The workflow of creating a template, validating the syntax, submitting it to AWS, waiting for something to fail, rinse & repeat is horrendously time consuming.

All bets are off when you’re trying to manage dozens of CF templates.

So, Terraform

I know a bunch of people will be red in the face yelling at me to “Use Terraform! It’s so much better! It will solve all your problems!”

I have the utmost respect for Hashicorp and their tooling. They’ve improved the situation for sys admins & devs & DevAdmins and all the other cloud people more than I can ever hope to. I <3 most of their tools. I went to a talk by Mitchell H just the other week at Nike. I learned stuff about graph theory and terraform.

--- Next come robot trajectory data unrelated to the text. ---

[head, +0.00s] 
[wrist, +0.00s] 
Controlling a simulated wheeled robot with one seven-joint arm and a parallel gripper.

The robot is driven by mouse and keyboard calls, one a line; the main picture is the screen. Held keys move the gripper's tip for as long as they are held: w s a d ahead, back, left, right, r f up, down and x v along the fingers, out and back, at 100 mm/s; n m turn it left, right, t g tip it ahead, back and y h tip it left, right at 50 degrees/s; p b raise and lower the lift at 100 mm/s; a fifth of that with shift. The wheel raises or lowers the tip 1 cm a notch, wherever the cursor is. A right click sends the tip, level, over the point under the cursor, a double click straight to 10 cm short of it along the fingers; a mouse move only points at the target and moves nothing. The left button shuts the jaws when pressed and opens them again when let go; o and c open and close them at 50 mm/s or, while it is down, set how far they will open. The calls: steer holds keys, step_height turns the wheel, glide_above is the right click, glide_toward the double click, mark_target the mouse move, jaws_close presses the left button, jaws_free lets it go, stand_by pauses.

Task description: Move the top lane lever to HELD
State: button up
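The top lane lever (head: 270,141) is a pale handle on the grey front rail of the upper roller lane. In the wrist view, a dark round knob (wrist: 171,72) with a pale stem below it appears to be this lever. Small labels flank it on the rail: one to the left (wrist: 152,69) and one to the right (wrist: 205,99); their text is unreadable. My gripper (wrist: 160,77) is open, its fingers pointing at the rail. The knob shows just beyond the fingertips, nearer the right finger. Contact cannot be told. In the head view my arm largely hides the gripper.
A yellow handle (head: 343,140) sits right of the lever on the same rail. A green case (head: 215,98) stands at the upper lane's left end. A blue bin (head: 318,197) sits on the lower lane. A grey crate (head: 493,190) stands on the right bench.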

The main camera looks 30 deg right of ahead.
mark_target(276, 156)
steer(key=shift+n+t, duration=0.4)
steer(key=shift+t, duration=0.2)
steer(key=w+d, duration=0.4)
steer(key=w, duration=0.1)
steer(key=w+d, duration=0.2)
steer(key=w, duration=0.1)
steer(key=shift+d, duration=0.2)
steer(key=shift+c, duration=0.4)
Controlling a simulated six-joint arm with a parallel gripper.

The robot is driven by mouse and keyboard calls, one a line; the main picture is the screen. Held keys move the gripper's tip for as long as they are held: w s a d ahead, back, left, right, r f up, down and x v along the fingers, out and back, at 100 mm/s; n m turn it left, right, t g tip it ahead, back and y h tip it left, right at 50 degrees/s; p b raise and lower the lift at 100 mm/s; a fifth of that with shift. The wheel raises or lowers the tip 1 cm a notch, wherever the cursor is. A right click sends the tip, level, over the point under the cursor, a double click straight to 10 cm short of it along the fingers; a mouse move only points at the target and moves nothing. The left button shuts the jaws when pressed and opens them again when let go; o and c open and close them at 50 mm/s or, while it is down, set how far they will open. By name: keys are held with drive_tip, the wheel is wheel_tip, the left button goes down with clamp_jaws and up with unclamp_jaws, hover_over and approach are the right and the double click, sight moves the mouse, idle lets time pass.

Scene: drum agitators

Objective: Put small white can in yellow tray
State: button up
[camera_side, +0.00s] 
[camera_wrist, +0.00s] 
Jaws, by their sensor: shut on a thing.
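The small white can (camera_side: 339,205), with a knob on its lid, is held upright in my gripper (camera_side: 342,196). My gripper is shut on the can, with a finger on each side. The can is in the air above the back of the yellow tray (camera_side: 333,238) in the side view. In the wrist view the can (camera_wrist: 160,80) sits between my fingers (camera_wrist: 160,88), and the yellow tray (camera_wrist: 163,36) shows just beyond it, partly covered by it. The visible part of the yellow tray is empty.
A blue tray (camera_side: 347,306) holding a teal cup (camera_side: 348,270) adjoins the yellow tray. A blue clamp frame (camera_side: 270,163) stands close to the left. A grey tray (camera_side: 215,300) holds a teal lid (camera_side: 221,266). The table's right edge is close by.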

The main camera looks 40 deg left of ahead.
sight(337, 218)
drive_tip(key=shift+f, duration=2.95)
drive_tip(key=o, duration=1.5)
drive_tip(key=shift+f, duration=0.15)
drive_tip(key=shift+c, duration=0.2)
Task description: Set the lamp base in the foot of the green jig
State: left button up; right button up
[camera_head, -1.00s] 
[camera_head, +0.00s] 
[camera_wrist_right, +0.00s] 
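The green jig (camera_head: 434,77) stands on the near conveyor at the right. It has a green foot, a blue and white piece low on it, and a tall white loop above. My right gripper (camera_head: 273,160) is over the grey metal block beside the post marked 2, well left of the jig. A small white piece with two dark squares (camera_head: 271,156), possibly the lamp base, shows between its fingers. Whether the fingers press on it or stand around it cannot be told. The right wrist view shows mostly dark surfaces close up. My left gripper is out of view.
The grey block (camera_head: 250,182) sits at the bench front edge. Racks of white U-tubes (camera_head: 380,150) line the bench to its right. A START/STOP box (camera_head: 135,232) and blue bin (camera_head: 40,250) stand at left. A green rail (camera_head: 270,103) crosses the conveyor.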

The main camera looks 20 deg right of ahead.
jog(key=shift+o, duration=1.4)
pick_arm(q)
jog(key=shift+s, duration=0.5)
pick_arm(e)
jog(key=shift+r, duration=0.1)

I have tried to like terraform. I tried pretty hard about a year ago. It had some rough edges, and I understand that it has changed a lot since. But I still don’t trust it. At the time of writing there are 1,613 open issues and 254 pull requests. One of the issues is mine. It has been open since Feb. 4 2016. It’s a pretty serious bug that causes EBS volumes to be unexpectedly deleted. A bunch of other people have +1’d the issue. Beyond labels, nobody on the Terraform team has even acknowledged it. One of the biggest benefits is the multi-provider support, which I don’t need. I even checked it out again for this project and found that it doesn’t have VPC IPv6 support yet. And dammit, CloudFormation just works for me, so plz stop yelling at me about it.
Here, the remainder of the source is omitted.